YOUR TASK: Write out each line word for word. Drop pictures.

[Collection entries]
--------

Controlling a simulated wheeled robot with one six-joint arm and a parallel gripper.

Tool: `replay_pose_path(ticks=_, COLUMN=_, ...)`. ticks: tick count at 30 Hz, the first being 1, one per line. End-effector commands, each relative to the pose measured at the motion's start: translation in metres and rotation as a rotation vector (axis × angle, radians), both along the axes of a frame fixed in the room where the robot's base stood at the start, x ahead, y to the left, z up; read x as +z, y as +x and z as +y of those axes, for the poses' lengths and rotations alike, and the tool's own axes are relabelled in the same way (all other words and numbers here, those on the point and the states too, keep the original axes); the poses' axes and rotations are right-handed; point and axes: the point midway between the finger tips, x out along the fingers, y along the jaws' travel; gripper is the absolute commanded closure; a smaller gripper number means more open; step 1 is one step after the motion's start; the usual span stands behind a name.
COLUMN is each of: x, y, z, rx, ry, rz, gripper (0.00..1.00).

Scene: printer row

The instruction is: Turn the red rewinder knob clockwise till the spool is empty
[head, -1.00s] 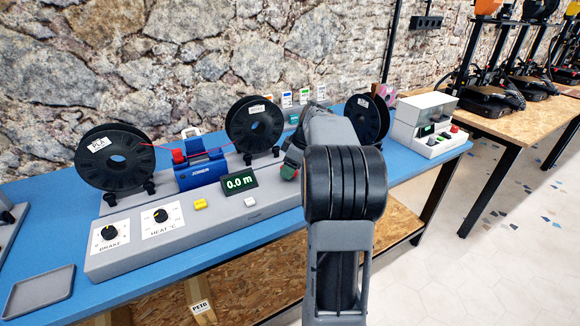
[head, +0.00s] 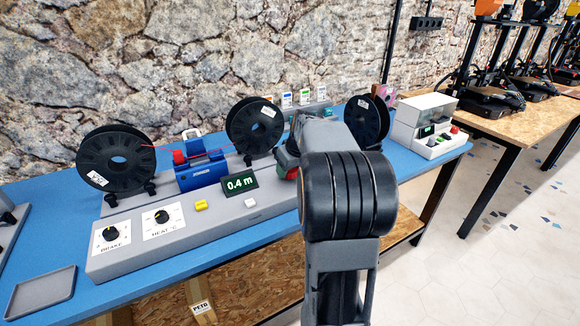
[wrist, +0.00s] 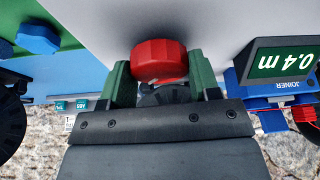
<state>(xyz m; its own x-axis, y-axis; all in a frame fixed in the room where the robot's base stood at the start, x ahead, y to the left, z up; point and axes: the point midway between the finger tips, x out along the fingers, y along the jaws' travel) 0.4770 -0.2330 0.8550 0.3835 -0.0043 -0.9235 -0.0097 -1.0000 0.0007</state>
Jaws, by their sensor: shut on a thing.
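The red rewinder knob (wrist: 159,61) sits between the two green-padded fingers of my gripper (wrist: 160,80) in the wrist view. My gripper is shut on it. In the head view my arm hides most of the gripper and the knob. The spool at the left (head: 118,158) is black with a PLA label and a red strand leading from it to the blue joiner (head: 203,170). A second black spool (head: 257,127) stands right of the joiner. The display (head: 240,183) reads 0.4 m, and it also shows in the wrist view (wrist: 284,62).
The grey machine base carries a brake dial (head: 110,234), a heat dial (head: 161,216), a yellow button (head: 201,205) and a white button (head: 250,203). A grey tray (head: 40,292) lies at the front left. A white box (head: 425,124) stands to the right.

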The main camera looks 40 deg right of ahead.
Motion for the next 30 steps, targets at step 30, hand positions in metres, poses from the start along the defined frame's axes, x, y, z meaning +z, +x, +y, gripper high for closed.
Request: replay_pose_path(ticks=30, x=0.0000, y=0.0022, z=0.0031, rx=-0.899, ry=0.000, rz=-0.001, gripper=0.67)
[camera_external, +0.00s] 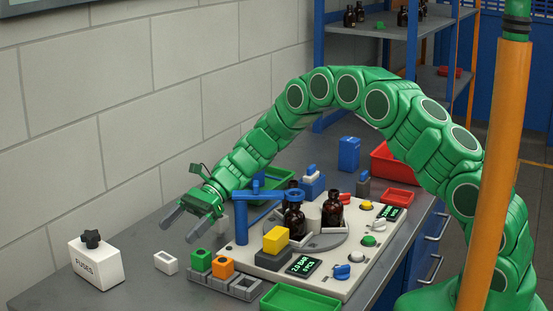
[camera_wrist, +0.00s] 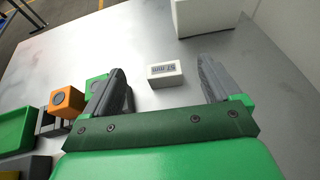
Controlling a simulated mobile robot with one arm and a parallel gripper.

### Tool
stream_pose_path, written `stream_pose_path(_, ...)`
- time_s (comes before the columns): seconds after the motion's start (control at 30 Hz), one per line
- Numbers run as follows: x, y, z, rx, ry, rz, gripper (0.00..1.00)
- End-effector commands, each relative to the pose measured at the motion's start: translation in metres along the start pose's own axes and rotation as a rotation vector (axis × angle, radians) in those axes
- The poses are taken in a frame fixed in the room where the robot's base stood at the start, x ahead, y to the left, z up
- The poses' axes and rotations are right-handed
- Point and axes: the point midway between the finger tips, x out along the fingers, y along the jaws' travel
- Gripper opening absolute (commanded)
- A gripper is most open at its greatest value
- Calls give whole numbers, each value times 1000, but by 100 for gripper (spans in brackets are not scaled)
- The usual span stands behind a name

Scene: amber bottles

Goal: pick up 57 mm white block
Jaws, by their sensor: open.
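The small white block (camera_external: 166,263) lies on the grey table between the white FUSES box and the green block. In the wrist view the white block (camera_wrist: 164,74) shows dark lettering on its face that looks like "57 mm". My gripper (camera_external: 178,229) is open and empty, held above the table to the upper right of the block in the external view. In the wrist view my gripper (camera_wrist: 168,88) has its two grey fingers wide apart. The block appears between them, beyond the palm and apart from both fingers.
The white FUSES box (camera_external: 96,265) with a black knob stands left of the block. A green block (camera_external: 201,260) and an orange block (camera_external: 222,266) sit in grey holders at right. A blue post (camera_external: 241,215) and amber bottles (camera_external: 294,221) stand farther right.

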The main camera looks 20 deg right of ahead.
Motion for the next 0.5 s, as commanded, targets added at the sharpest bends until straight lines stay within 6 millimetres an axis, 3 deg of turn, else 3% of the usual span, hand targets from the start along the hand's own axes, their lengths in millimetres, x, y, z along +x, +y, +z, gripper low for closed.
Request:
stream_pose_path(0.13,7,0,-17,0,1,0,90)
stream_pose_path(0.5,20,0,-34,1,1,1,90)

--------

OUTPUT FOR THIS EXERCISE:
Controlling a simulated wheeled robot with one six-joint arm and a parallel gripper.

Tool: `replay_pose_path(ticks=_, COLUMN=_, ...)`. ticks: tick count at 30 Hz, the first being 1, one per line. End-effector commands, each relative to the pose measured at the motion's start: translation in metres and rotation as a rotation vector (axis × angle, radians), both along the axes of a frame fixed in the room where the robot's base stood at the start, x ahead, y to the left, z up; read x as +z, y as +x and z as +y of those axes, for the poses' lengths and rotations alike, and the tool's own axes are relabelled in the same way (all other words and numbers here, those on the point and the states too, keep the original axes); the poses' axes and rotations are right-handed; point and axes: the point midway between the finger tips, x out along the fingers, y along the jaws' travel; gripper is the absolute commanded closure; a smaller gripper number means more open; step 1 is one step after the motion's start; the usual span stands behind a name.
COLUMN is each of: x, y, z, rx, ry, rz, gripper (0.00..1.00).

Scene: printer row

The instruction is: Turn the red rewinder knob clockwise till the spool is empty
[head, -1.00s] 
[head, +0.00s] 
[wrist, +0.00s] 
<state>(xyz m; its own x-axis, y-axis; all in a frame fixed in the room where the robot's base stood at the start, x ahead, y to the left, z up; point and axes: the point midway between the finger tips, x out along the fingers, y along the jaws' travel) 0.4770 -0.2330 0.8550 0.3835 -0.0043 -0.9235 -0.0097 -1.0000 0.0007</state>
Jaws, by their sensor: shut on a thing.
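The red rewinder knob (wrist: 159,61) sits between the two green-padded fingers of my gripper (wrist: 160,80) in the wrist view. My gripper is shut on it. In the head view my arm hides most of the gripper and the knob. The spool at the left (head: 118,158) is black with a PLA label and a red strand leading from it to the blue joiner (head: 203,170). A second black spool (head: 257,127) stands right of the joiner. The display (head: 240,183) reads 0.4 m, and it also shows in the wrist view (wrist: 284,62).
The grey machine base carries a brake dial (head: 110,234), a heat dial (head: 161,216), a yellow button (head: 201,205) and a white button (head: 250,203). A grey tray (head: 40,292) lies at the front left. A white box (head: 425,124) stands to the right.

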The main camera looks 40 deg right of ahead.
Motion for the next 30 steps, targets at step 30, hand positions in metres, poses from the start along the defined frame's axes, x, y, z meaning +z, +x, +y, gripper high for closed.
Request: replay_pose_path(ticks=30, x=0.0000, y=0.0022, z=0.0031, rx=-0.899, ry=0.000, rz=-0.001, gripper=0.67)
[camera_external, +0.00s] 
[camera_wrist, +0.00s] 
Controlling a simulated mobile robot with one arm and a parallel gripper.

### Tool
stream_pose_path, written `stream_pose_path(_, ...)`
- time_s (comes before the columns): seconds after the motion's start (control at 30 Hz), one per line
- Numbers run as follows: x, y, z, rx, ry, rz, gripper (0.00..1.00)
- End-effector commands, each relative to the pose measured at the motion's start: translation in metres along the start pose's own axes and rotation as a rotation vector (axis × angle, radians) in those axes
- The poses are taken in a frame fixed in the room where the robot's base stood at the start, x ahead, y to the left, z up
- The poses' axes and rotations are right-handed
- Point and axes: the point midway between the finger tips, x out along the fingers, y along the jaws' travel
- Gripper opening absolute (commanded)
- A gripper is most open at its greatest value
- Calls give whole numbers, each value times 1000, but by 100 for gripper (spans in brackets are not scaled)
- The usual span stands behind a name

Scene: amber bottles

Goal: pick up 57 mm white block
Jaws, by their sensor: open.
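The small white block (camera_external: 166,263) lies on the grey table between the white FUSES box and the green block. In the wrist view the white block (camera_wrist: 164,74) shows dark lettering on its face that looks like "57 mm". My gripper (camera_external: 178,229) is open and empty, held above the table to the upper right of the block in the external view. In the wrist view my gripper (camera_wrist: 168,88) has its two grey fingers wide apart. The block appears between them, beyond the palm and apart from both fingers.
The white FUSES box (camera_external: 96,265) with a black knob stands left of the block. A green block (camera_external: 201,260) and an orange block (camera_external: 222,266) sit in grey holders at right. A blue post (camera_external: 241,215) and amber bottles (camera_external: 294,221) stand farther right.

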The main camera looks 20 deg right of ahead.
Motion for the next 0.5 s, as commanded, targets added at the sharpest bends until straight lines stay within 6 millimetres an axis, 3 deg of turn, else 3% of the usual span, hand targets from the start along the hand's own axes, their lengths in millimetres, x, y, z along +x, +y, +z, gripper low for closed.
Request:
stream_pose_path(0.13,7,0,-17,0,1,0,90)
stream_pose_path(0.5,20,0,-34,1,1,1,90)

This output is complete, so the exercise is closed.